|
Christian Resources Library
Easter Day
Luke 24. 1 - 12
Sermon preached on Easter Day, 11th April 2004 by
The Reverend Dr James Woodward
Human life is very beautiful. It is also fragile, frail and finite.
At some point or another in all of our lives we ask or are forced to
ask questions about the meaning and purpose of this beautiful life.
The world this morning is full of light and darkness: despair and hope.
The resurrection of Jesus Christ faces our questions head on and sets
them in a wider and larger context. The resurrection sets life's experience
within the perspective of God's purpose for our lives from beginning
to end. God's great purposes for the whole of being and time: his acts
of creation, redemption and salvation.
In this greater perspective, Christ who is risen becomes the touchstone
for meaning: he is the light in our darkness, our hope in despair, the
triumph in tragedy. For in the resurrection we see the truth that God,
in Jesus Christ, has entered into our deepest darkness, bringing new
light and life. He is the one who gives hope for ourselves and for our
world. This is the God who leads us into light.
The event of Christ's resurrection which today we celebrate with great
joy, embraces past, present and future. Yes, it is an event in the past.

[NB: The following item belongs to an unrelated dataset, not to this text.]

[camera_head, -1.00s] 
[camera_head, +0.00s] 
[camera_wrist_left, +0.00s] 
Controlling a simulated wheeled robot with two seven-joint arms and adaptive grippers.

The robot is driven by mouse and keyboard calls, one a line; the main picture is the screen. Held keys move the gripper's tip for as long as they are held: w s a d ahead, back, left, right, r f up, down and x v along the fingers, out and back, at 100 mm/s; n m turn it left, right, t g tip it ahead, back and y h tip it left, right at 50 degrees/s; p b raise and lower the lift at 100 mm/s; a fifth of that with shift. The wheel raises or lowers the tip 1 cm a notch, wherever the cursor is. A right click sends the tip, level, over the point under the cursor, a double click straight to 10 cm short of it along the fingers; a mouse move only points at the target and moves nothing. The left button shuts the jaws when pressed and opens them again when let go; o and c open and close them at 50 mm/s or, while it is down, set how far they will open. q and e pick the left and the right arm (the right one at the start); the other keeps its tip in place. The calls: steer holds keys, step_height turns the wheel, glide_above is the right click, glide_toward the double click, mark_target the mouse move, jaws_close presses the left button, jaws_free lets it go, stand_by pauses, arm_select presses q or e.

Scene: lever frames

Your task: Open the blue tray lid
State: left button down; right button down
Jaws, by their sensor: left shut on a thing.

At the heart of each of the Gospel accounts there is the surprise discovery
by the women on that first Easter Day that the unexpected had happened
- Jesus whom they had buried in the tomb on the evening of Good Friday,
now stood before them in the Garden.
But it is an event also for the present. Christ is risen, this day
and every day. The freedom for life, the transforming power of the same
good news continues in the Church, through the Church, by the Church
for the sake of the world. We proclaim life; the power of God; the presence
of God. What other motive or reason could there for those who are still
prepared in self-sacrificial ways to give of themselves and their lives
wholly to others? The Church puts into practice this love through the
work of ordinary Christians across the world.
I think of those people who put themselves on the margins by working
with the homeless, drug addicts or those who risk life to bring comfort,
support or aid to those in need in developing and impoverished countries
abroad. Or I think of those people who are called into the particular
life of a religious community to live out the vows of poverty, chastity
and obedience. Or what about those Christians who give themselves in
service to others in every place and among every kind of person, rich
or poor, young or old: there is always a cost to that service, some
form of sacrifice, which witnesses to the Spirit of Christ alive in
their hearts. So many people in so many different ways living out the
abundance and truth of God's life and eternity present in the world
and in other people.
We live lives so utterly immersed in the increasing drivenness and
activity of the 'now'. Today, the resurrection of Jesus Christ bids
us raise our hearts and our eyes to that altogether larger and fuller
vision and all that it encompasses. Our happinesses and the joys as
well as our pains, the struggles, the frustrations and our questions
- in the resurrection these different experiences of life find their
pace in the light of eternity.
So, far from being so focussed on what seems pressing and immediate
in our lives at present, Easter calls us to see with new eyes - to look
in the light of God's loving and eternal purposes for us and his entire
creation. We need to be attentive to those deeper spiritual values which
let Christ's eternal life flourish in the here and now among us - not
just in Church, but also in the neighbourhoods and communities where
we live - looking for where God is replenishing our own aliveness, and
seeing where God is replenishing the abundant aliveness of others too.